Asked by an MP of the Scottish National Party if she was “personally prepared to authorise a nuclear strike that can kill a hundred thousand innocent men, women and children,” May replied. “Yes ... the whole point of a deterrent is that our enemies need to know that we would be prepared to use it, unlike some suggestions that we could have a deterrent but not actually be willing to use it, which seem to come from the Labour Party frontbench.”
May was referring to the position of Labour leader Jeremy Corbyn, who has said he would not authorise a nuclear strike.
Corbyn told MPs, to heckling from Labour’s backbenches, “I make it clear today, I would not take a decision that kills millions of innocent people.”
May did not have to rely on Tory MPs to oppose Corbyn. Pro-war Labourites actively plotting his removal queued up to denounce him.
Corbyn refused to whip the vote on Trident, meaning that they had a “free vote.” This allowed fully three-quarters of the parliamentary party to back the government, as 140 Labour MPs supported the motion with just 47 against. Also, de facto siding with the government were the 40 Labourites who stayed away from the Commons or who abstained in the vote. Among these were Emily Thornberry, Corbyn’s shadow foreign secretary, who is conducting a review into Labour defence policy. Also abstaining was Clive Lewis, Labour’s shadow defence secretary.
Supporting Trident were Owen Smith and Angela Eagle, the two Labour MPs challenging Corbyn for Labour leadership. Smith and Eagle stood down from Corbyn’s Shadow Cabinet in a failed attempt to force him to resign. Even among those who remained, three, Andy Burnham, Rosie Winterton and Deputy Leader Tom Watson, voted with the government.
Labour MP John Woodcock said he hoped May would “be reassured that whatever she is about to hear from our front benchers, it remains steadfastly Labour party policy to renew the deterrent while other countries have the capacity to threaten the United Kingdom and that many of my colleagues will do the right thing for the long-term security of our nation and vote to complete the programme that we ourselves started in government.”
Referring to the coup against Corbyn, he stated that workers in the defence industry “are now being ignored by the party leader, who clings to an idea of Labour party democracy to save his own skin, and that is not right.”
Toby Perkins, who resigned as shadow armed forces minister, ridiculed Corbyn, stating, “As a 13-year-old I certainly made some of the arguments we heard from our front bench a few moments ago.”
Underscoring Labour’s intimate links to the defence and intelligence operations of the British state and its role in the ongoing US-led preparations for war against Russia, he told Parliament, “In the past nine months, I have visited NATO with two previous shadow secretaries of state for defence.

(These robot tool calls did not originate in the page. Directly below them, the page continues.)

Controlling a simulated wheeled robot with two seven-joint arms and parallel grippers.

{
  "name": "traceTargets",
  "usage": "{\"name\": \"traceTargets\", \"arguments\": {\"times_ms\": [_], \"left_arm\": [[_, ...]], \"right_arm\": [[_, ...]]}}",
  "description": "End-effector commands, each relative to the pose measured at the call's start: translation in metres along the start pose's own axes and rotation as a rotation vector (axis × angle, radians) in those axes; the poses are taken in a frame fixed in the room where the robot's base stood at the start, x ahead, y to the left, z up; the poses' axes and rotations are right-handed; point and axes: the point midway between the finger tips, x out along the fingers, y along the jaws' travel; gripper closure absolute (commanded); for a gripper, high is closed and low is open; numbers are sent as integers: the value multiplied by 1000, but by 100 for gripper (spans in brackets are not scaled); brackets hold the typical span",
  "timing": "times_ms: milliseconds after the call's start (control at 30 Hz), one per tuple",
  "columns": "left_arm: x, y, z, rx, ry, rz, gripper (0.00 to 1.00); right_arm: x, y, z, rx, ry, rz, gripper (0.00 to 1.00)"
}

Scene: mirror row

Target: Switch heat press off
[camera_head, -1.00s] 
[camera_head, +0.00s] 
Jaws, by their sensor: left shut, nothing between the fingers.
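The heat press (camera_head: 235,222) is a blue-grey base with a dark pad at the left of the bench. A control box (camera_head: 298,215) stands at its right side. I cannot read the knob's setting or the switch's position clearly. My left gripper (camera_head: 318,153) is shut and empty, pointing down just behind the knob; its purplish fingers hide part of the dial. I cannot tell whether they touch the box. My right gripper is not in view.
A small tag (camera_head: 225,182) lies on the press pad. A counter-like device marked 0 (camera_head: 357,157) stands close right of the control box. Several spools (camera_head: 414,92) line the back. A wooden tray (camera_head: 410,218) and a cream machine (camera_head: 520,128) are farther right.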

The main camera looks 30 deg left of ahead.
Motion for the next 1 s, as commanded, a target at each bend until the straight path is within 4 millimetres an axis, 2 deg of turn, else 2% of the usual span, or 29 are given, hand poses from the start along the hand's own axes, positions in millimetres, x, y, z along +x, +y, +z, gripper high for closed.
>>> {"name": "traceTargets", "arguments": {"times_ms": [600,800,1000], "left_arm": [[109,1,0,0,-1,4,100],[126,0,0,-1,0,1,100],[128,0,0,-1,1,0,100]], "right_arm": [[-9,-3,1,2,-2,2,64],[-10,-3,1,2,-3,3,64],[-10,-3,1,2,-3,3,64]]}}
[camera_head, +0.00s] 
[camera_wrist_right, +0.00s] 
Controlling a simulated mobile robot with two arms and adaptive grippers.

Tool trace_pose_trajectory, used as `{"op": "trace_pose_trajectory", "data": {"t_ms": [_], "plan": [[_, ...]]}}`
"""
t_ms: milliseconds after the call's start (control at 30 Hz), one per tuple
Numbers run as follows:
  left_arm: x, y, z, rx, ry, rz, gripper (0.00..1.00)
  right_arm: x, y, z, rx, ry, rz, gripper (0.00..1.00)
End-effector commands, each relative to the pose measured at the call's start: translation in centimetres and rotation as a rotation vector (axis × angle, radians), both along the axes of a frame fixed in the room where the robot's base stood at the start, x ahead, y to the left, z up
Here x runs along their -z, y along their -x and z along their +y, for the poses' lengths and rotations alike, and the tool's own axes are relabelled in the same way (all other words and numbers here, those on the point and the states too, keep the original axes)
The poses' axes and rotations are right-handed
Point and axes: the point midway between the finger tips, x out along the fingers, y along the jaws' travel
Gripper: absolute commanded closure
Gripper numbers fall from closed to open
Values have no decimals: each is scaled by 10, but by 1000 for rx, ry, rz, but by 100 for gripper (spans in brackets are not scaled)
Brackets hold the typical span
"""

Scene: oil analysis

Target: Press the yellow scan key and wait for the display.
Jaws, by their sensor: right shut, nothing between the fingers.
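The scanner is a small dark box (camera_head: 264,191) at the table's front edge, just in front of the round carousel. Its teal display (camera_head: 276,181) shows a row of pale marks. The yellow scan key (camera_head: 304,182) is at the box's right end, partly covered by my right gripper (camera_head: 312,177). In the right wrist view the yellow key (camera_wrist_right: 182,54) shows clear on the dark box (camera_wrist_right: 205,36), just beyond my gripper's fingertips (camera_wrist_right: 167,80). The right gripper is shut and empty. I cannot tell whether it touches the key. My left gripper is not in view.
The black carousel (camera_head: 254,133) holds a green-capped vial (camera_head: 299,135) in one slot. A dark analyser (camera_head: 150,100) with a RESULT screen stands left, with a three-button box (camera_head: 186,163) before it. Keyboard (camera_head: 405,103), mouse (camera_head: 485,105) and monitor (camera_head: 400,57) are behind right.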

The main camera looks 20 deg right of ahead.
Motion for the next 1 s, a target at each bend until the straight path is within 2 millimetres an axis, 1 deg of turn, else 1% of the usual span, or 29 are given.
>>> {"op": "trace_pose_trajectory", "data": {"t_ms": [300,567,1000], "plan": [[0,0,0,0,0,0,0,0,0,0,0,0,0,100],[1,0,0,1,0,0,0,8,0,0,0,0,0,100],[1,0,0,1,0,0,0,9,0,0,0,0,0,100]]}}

We met representatives from Estonia, Latvia, Poland and several other NATO allies.”
Ruth Smeeth, who resigned from the shadow cabinet and is playing a leading role in the coup targeting Corbyn, gave a succinct statement about Labour’s historic role in defence of the British capitalist state:
“From Major Attlee’s support for Churchill in our country’s darkest hour to the founding of NATO under Ernest Bevin, our party has always stood up first and foremost for the security of our nation—we do now, and we always will.”
Jamie Reed, who resigned from the shadow cabinet last September before Corbyn had even finished his leadership victory speech, said in the debate he supported “every word of the motion before us in the name of the prime minister, because the truth is that the preservation of our national security does not wear the colours of any political party.”
Prior to the 2015 general election, a poll conducted by CND found that 75 percent of Labour’s parliamentary candidates opposed renewing Trident. This underscores the extent of the move to the right by the party, which, according to the dictates of the ruling class, has abandoned any such pose of pacifism.
Once again, the view of the Parliamentary Labour Party is in blatant opposition to that of most rank-and-file Labour members, who overwhelmingly support Corbyn. A poll of members earlier this year found that 40 percent opposed Trident renewal, with just 29 in favour.
Concluding his speech, Reed said of Corbyn, “A policy of unilateral nuclear disarmament is a bar to being elected.”
May referred to the Green Party MP Caroline Lucas and “some Labour Members” who “seem to be the first to defend the country’s enemies and the last to accept these [nuclear weapons] capabilities when we need them.”
Workers should recall how these politically loaded and ominous statements, essentially a charge of treason, align with those of senior figures in the UK’s military who have already threatened a mutiny against Corbyn if he ever takes office.